Bing boum badaboum ! Un nouveau danger mortel menace notre démocratie : la germanophobie. Comme si l’islamophobie, l’homophobie et la négrophobie dominantes chez nos concitoyens ne suffisaient déjà pas à désigner les Français au courroux du reste de l’humanité, et spécialement de l’humanité nord-européenne.
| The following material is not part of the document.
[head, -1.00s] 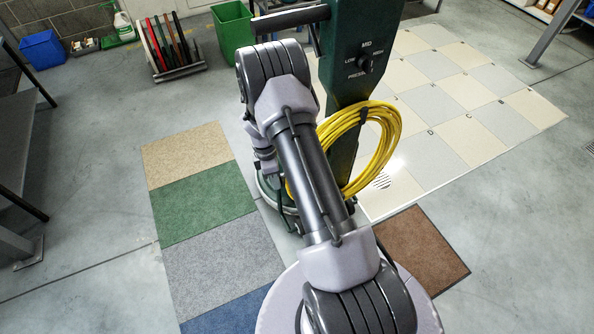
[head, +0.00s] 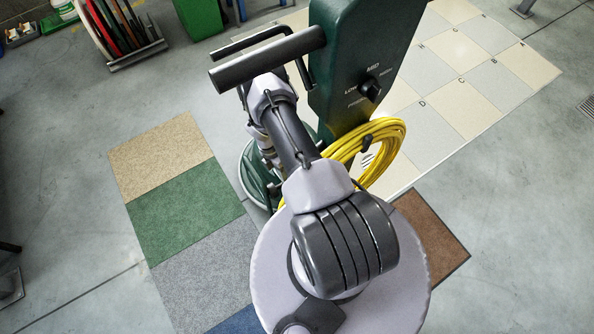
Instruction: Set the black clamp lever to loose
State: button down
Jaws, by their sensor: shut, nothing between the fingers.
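The green floor buffer (head: 355,75) stands upright in the middle of the head view, with a dark handle bar (head: 265,60) reaching left from its column. Black rods run beside the bar; I cannot make out a clamp lever among them. A black dial (head: 370,90) marked LOW, MID and HIGH is on the column's face. My arm reaches from my base towards the buffer, its far elbow just below the handle. My gripper is hidden behind my arm, so its jaws and any contact do not show.
A coiled yellow cable (head: 385,150) hangs on the buffer's column. Tan, green (head: 185,210) and grey floor patches lie at left, a brown mat (head: 430,235) at right and pale tiles behind. A rack of pads (head: 115,30) and a green bin (head: 199,18) stand at the back.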

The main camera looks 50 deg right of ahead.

Aussitôt lancée, l’accusation fut reprise et martelée en boucle façon Guetta par toute la droite réunifiée, ardemment secondée par les vigiles de la gauche morale − Mélenchon inclus, (lequel se proposera d’ailleurs ensuite comme préposé au lynchage, dans la fort similaire affaire Efa Choly-Patrick Besson). Immédiatement, la « germanophobie » fut achetée comptant, sans sourires ni guillemets, tant par les éditocrates que par le sous-prolétariat journalistique des sites et chaînes d’info continue, qu’on connaissait plus bégueules quant aux slogans made in UMP : rappelons que le premier à avoir pointé cette dérive a été le « meilleur d’entre nous ».
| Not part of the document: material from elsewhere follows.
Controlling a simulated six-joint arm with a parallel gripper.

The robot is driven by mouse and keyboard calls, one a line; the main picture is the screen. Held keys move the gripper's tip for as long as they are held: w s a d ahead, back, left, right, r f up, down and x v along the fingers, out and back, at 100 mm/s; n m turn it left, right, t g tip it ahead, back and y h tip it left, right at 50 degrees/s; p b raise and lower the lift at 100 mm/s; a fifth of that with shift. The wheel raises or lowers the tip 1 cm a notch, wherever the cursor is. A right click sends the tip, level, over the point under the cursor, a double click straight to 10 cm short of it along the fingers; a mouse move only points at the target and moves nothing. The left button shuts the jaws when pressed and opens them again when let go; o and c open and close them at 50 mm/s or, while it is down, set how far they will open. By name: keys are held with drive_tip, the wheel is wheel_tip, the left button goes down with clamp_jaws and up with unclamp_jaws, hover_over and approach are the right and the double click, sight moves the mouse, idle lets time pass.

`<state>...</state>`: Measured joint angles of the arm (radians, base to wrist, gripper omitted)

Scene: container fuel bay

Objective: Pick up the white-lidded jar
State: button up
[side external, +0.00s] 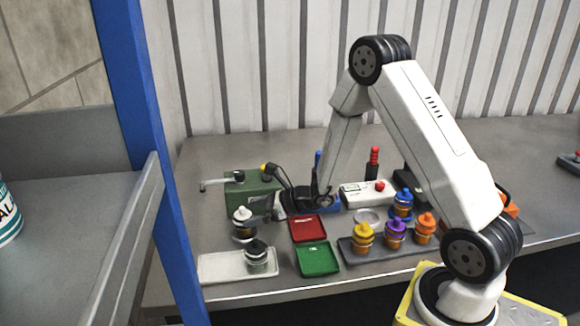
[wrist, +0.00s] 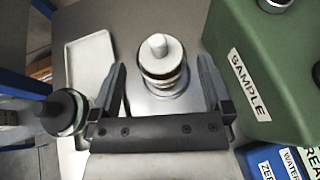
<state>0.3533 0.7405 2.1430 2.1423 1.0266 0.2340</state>
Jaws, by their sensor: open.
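The white-lidded jar (side external: 243,224) stands upright left of my gripper (side external: 263,208) in the side external view. In the wrist view, the white-lidded jar (wrist: 162,62) is between the two fingers of my gripper (wrist: 161,68), with a visible gap on each side. My gripper is open and holds nothing. The jar's lid has a raised knob, and its lower body is partly hidden by the lid. The black-lidded jar (wrist: 62,112) is just outside the left finger in the wrist view.
The white tray (side external: 213,268) carries the black-lidded jar (side external: 257,257). A green box (wrist: 255,65) labelled SAMPLE is close on the right in the wrist view. A red tray (side external: 307,228), a green tray (side external: 317,258) and a rack (side external: 350,256) of coloured-lidded jars stand right of the white-lidded jar in the side external view.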

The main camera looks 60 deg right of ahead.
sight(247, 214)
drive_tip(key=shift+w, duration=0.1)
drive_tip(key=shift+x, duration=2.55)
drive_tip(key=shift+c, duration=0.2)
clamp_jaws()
Alain Juppé, donc, a ouvert le bal avec une déclaration solennelle: « Par pure tactique politicienne, avec pour seul objectif l’affaiblissement du président français, les socialistes prennent les risques de ressusciter en France les vieux démons de la germanophobie […] « Nationalisme allemand », « politique à la Bismarck », « droite prussienne ». L’emploi de ces termes fait froid dans le dos. Il est honteux, par hargne partisane, de fragiliser notre acquis le plus précieux: la réconciliation, l’amitié franco-allemande.» Rien que ça! Même dans ses dénonciations coutumières des dérives « islamophobes » en France, le patron du Quai d’Orsay n’avait jamais utilisé un langage aussi peu diplomatique.[access capability= »lire_inedits »]

Rappelons aussi que les contempteurs politiques et médiatiques des dérives socialistes avaient en tout et pour tout deux pièces à conviction dans leurs besaces. D’une part une petite phrase de Jean-Marie Le Guen publiée sur son blog vendredi 25 novembre: « Le président de la République ne sait pas convaincre les dirigeants européens ni s’adresser aux peuples d’Europe : malheureusement, Nicolas Sarkozy ressemble plus à Edouard Daladier qu’à Charles de Gaulle ou François Mitterrand. » D’autre part, le 30 novembre et les jours suivants, une série de déclarations d’Arnaud Montebourg comparant la politique d’Angela Merkel à celle de Bismarck.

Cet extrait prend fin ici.